Не существует чисто либерального ответа: маленькое государство — хорошо, большое государство — плохо. Плохо — это когда государство не соответствует спросу на общественные блага. Потому что тогда начинается принуждение. Ведь у государства есть ровно одно конкурентное преимущество: еще Макс Вебер сто лет назад писал, что государство — это организация со сравнительным преимуществом в осуществлении насилия. Поэтому государство хорошо не тем, что оно заботится о людях, а тем, что оно эффективнее, чем кто-либо другой, может принуждать или угрожать. Именно поэтому его родной сестрой является мафия. Организованная преступность — это ближайший конкурент государства, потому что она тоже специализируется на применении насилия. Больше того, в подавляющем большинстве случаев государство возникало из организованной преступности. И только по прошествии времени оно было вынуждено вступать в определенный контракт с населением, а потом вертикальный социальный контракт превращался в горизонтальный, возникали демократические режимы, разнообразные методы контроля над государством и так далее.

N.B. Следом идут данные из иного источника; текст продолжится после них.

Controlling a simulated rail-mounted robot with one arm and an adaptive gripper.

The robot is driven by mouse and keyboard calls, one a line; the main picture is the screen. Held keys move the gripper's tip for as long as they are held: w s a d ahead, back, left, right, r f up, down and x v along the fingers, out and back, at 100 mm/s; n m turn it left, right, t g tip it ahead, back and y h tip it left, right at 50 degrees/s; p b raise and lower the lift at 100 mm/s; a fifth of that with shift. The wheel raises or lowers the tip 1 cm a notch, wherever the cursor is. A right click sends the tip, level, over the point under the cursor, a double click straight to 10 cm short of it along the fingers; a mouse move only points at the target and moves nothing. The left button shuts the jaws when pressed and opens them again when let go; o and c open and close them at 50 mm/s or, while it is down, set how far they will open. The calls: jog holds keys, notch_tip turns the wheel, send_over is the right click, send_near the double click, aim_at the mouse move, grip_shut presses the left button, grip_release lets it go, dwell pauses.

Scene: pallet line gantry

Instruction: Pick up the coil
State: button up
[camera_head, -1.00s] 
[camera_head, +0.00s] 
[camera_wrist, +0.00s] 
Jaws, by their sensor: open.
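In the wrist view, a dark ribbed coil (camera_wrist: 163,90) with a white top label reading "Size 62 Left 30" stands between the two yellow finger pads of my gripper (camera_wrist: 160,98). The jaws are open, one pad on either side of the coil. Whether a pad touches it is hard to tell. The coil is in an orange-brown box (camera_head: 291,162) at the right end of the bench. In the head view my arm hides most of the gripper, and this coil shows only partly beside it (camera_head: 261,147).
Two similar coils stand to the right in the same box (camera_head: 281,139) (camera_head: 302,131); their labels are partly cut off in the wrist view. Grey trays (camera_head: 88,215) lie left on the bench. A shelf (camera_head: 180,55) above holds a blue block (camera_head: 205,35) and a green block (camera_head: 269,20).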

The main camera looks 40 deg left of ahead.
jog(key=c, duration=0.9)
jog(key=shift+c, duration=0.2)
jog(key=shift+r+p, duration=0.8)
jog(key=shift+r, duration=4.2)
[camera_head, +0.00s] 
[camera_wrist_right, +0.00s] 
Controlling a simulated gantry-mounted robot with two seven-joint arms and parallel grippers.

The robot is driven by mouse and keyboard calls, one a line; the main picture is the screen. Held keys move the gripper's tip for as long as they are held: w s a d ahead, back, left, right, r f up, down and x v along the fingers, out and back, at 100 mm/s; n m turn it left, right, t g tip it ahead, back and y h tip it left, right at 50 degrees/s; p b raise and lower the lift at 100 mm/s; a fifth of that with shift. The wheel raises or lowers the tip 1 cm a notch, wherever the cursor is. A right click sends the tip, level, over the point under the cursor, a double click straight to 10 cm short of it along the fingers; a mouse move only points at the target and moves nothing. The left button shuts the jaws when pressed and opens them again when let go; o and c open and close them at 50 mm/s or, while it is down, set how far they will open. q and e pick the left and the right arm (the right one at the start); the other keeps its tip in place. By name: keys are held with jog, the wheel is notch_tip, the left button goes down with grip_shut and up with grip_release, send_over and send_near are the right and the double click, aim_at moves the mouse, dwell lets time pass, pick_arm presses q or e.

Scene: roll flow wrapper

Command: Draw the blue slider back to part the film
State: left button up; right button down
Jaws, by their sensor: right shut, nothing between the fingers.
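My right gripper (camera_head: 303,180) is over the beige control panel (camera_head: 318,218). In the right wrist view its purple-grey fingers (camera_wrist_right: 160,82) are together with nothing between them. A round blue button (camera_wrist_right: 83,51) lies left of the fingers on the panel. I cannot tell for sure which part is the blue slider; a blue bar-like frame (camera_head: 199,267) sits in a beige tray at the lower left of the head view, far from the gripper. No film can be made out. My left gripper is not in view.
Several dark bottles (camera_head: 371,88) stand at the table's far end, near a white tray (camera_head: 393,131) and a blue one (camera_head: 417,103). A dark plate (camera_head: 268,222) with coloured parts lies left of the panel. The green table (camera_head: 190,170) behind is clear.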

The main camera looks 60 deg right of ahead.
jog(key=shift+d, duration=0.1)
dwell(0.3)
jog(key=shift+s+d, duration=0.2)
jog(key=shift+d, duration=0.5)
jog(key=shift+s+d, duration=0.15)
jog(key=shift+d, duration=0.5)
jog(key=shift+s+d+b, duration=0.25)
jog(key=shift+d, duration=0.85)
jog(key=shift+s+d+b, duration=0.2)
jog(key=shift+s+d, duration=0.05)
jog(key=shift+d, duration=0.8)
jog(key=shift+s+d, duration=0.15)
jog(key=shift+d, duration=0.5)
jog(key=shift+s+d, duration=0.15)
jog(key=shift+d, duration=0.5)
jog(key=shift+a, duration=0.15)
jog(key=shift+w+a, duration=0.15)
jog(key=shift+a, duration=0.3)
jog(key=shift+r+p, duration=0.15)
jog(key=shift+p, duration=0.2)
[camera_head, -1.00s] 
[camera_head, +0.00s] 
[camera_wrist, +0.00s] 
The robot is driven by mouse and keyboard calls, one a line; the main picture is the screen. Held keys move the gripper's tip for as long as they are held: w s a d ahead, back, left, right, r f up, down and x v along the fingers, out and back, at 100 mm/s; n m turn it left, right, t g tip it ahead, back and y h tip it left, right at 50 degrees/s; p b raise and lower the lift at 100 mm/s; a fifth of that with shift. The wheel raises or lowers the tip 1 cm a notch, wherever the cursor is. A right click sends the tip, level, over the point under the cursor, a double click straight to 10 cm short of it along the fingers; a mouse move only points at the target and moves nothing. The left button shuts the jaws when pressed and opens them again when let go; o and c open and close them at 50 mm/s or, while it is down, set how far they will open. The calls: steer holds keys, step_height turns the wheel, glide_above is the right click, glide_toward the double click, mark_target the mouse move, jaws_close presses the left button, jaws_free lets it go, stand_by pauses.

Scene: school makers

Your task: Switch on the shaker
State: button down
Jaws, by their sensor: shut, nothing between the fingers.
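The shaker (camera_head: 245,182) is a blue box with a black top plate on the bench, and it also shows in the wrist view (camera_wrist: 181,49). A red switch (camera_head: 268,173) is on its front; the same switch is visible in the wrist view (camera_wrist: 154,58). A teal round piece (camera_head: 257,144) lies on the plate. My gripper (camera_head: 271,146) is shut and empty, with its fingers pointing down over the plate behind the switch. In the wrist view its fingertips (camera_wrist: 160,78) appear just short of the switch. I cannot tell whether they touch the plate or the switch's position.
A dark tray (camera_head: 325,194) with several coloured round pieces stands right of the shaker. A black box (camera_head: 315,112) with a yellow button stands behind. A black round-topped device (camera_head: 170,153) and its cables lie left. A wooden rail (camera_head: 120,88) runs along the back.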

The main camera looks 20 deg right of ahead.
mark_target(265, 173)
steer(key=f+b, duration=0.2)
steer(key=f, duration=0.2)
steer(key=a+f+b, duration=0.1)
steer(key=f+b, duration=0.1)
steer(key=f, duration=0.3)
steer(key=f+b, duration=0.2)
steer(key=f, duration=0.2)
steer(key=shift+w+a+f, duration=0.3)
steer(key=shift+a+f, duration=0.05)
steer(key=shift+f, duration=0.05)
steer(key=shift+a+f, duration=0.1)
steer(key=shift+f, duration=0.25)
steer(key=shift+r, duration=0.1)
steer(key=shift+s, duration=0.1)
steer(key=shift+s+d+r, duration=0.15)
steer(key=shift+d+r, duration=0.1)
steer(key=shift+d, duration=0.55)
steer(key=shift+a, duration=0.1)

Согласно нео-институциональной теории, государство выводится из модели так называемого «стационарного бандита». Это очень убедительно доказывали как исторически, так и математически Мансур Олсон и Мартин Макгир на примере Китая первой половины XX века. С 1899 года, когда началось восстание боксеров, до 1949 года, когда закончилось военное противостояние между коммунистами и гоминьдановцами, страна жила в состоянии непрерывных гражданских войн. В течение десятилетий по Китаю бродили воинские части — с генералами, но без правительств. Когда какой-нибудь полк захватывал город, обычно он грабил его дочиста, понимая, что никогда туда не вернется. Но вот некая воинская часть запирается конкурентами в городе, и солдаты понимают, что им там придется задержаться. Именно в этот момент начинается переход от модели бандита-гастролера к стационарному бандиту, который осознает, что грабить некоторую территорию ему нужно будет регулярно. А чтобы это можно было делать, нужно, чтобы люди, которые занимаются хозяйственной деятельностью, имели некоторые гарантии. Попадая в ситуацию запертого уезда, те же самые грабительские полки вынуждены создавать государственность — чтобы изымать свою ренту, они вынуждены создавать общественные блага в виде правил, правопорядка, судов.

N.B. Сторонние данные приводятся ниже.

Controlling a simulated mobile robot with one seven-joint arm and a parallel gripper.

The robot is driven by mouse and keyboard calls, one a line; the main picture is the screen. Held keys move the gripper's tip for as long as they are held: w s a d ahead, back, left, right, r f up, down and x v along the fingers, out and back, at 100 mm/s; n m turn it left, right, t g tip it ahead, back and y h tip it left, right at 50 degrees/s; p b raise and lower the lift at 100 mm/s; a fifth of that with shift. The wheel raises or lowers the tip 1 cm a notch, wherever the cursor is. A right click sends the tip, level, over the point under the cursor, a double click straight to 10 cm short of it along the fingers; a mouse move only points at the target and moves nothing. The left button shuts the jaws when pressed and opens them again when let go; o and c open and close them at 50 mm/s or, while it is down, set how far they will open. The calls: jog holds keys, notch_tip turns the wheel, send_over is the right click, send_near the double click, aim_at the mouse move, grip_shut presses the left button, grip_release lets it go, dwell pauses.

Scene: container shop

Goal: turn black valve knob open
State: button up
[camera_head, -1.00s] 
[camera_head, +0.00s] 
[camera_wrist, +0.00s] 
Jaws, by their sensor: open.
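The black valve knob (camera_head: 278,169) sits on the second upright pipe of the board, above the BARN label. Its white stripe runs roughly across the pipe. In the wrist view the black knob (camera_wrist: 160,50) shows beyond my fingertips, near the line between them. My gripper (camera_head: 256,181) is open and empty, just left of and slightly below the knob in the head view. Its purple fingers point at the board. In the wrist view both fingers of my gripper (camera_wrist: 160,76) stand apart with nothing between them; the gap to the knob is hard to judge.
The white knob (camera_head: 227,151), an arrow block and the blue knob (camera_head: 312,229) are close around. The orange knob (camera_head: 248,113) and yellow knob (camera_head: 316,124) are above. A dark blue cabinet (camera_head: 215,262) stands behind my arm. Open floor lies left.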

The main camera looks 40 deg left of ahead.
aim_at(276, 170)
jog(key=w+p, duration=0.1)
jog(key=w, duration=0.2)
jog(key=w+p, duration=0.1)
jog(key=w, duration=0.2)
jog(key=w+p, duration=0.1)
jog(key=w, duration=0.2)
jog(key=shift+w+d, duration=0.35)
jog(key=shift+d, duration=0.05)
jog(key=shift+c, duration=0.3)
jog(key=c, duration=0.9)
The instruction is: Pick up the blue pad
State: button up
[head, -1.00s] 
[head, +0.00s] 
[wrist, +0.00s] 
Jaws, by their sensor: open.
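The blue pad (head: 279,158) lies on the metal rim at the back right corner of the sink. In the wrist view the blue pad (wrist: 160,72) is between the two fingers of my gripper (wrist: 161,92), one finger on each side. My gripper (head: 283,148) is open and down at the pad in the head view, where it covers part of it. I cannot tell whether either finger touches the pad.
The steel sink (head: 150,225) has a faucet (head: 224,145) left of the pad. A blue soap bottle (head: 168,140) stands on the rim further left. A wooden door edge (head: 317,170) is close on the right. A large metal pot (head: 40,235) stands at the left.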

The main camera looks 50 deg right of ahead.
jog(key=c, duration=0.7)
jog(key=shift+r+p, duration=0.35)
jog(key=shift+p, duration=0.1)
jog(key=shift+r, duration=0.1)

Зарождение российской государственности, кстати, происходило ровно по той же модели — в роли стационарных бандитов выступали варяги. Впрочем, так далеко уходить в историю ради российских примеров вовсе не обязательно, достаточно вспомнить недавние события в Чечне. Вторая война там началась с конфликта между бандитом-гастролером по имени Шамиль Басаев, который говорил о необходимости продвижения на новые территории, и формирующимся стационарным бандитом — президентом Ичкерии Асланом Масхадовым, который говорил: нас все равно запрут федеральные войска, и нам на этой территории надо что-то сделать, чтобы тут можно было жить.

Государство как ресурс

Теория Олсона-Макгира ставит и другой весьма интересный для современной России вопрос: как от режима стационарного бандита происходит переход к более цивилизованным формам государства?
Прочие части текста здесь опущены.